> [Exercise goal]
Find all lines in the listing that include the word "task", then copy them.

[Robot episode records]
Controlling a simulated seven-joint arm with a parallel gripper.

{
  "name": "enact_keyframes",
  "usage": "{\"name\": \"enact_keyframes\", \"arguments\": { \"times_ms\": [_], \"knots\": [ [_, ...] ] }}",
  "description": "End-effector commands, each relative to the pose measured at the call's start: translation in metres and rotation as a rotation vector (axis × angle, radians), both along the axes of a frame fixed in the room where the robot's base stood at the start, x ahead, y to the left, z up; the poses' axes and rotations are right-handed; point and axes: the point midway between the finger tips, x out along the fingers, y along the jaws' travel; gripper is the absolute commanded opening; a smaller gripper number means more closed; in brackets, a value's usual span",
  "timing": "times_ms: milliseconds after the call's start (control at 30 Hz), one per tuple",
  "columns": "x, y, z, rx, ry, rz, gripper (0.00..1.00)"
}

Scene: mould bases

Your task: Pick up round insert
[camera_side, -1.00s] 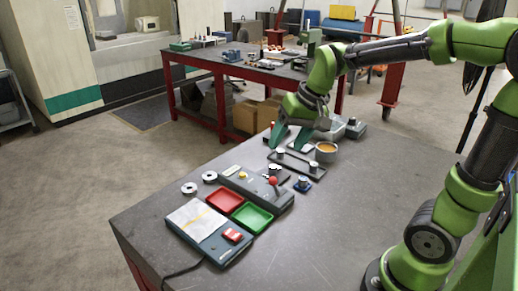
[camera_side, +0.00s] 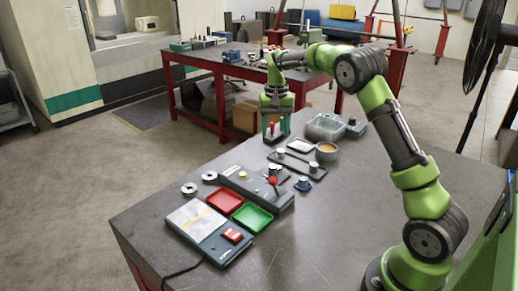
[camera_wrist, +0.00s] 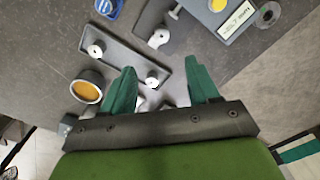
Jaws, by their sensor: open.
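A dark flat plate (camera_side: 298,162) lies on the near table and carries two small round metal inserts, one near its left end (camera_side: 280,153) and one near its right end (camera_side: 313,168). In the wrist view the plate (camera_wrist: 124,64) shows one insert (camera_wrist: 96,50) at upper left and the other (camera_wrist: 152,82) close to my left finger. My gripper (camera_side: 277,135) points down near the plate's left end, with its green fingers apart. In the wrist view the gripper (camera_wrist: 163,72) is open. The nearer insert lies toward its left finger, not held. Whether the fingers touch the plate I cannot tell.
The table's right front is clear.

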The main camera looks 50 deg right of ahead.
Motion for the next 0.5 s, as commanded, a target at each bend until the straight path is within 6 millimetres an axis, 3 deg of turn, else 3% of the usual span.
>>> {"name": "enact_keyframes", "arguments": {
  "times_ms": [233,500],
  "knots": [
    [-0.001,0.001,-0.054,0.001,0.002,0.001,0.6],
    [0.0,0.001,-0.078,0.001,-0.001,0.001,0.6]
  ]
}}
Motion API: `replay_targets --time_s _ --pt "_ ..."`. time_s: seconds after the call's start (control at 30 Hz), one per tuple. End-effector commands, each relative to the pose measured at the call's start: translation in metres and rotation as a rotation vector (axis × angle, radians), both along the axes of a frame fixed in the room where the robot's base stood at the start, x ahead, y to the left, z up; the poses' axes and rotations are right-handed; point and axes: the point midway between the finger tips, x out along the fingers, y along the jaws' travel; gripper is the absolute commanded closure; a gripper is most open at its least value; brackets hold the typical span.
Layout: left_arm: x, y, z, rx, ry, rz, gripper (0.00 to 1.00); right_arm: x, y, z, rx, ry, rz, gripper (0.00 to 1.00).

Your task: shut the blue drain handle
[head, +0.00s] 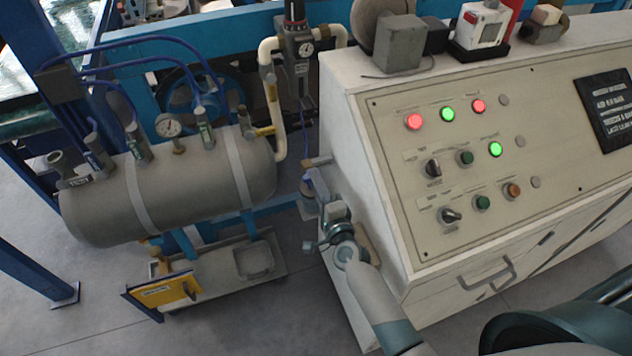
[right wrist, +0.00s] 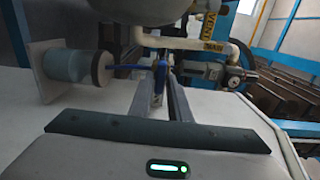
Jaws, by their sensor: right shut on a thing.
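The blue drain handle (right wrist: 161,74) shows upright in the right wrist view, between the ends of my right gripper's two fingers. My right gripper (right wrist: 160,88) is shut on it. In the head view, my right gripper (head: 322,222) is small and sits at the left side of the control cabinet, just below a small bluish fitting. The handle itself is hard to make out there, being small and partly hidden by the gripper. My left gripper is not in view.
The beige control cabinet (head: 385,205) stands close to the right of my gripper. A grey tank (head: 185,185) with a gauge and blue hoses lies to the left. A bluish cylinder (right wrist: 65,66) and pale pipe (right wrist: 190,43) are near my fingers.

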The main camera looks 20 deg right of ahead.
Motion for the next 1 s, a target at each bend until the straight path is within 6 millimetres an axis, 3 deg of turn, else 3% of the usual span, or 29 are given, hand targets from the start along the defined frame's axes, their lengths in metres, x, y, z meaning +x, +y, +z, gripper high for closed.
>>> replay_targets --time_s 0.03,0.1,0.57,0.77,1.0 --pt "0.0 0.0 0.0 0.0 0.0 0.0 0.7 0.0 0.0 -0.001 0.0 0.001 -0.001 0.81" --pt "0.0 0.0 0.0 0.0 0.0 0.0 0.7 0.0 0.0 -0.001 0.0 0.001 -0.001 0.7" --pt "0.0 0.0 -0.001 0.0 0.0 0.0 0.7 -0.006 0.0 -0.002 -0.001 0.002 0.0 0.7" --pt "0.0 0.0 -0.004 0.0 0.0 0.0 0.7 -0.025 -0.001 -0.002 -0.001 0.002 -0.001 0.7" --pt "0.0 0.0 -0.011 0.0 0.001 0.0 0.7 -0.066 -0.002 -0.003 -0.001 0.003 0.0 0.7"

> [Finished exercise]
Your task: Pick up round insert
Your task: shut the blue drain handle

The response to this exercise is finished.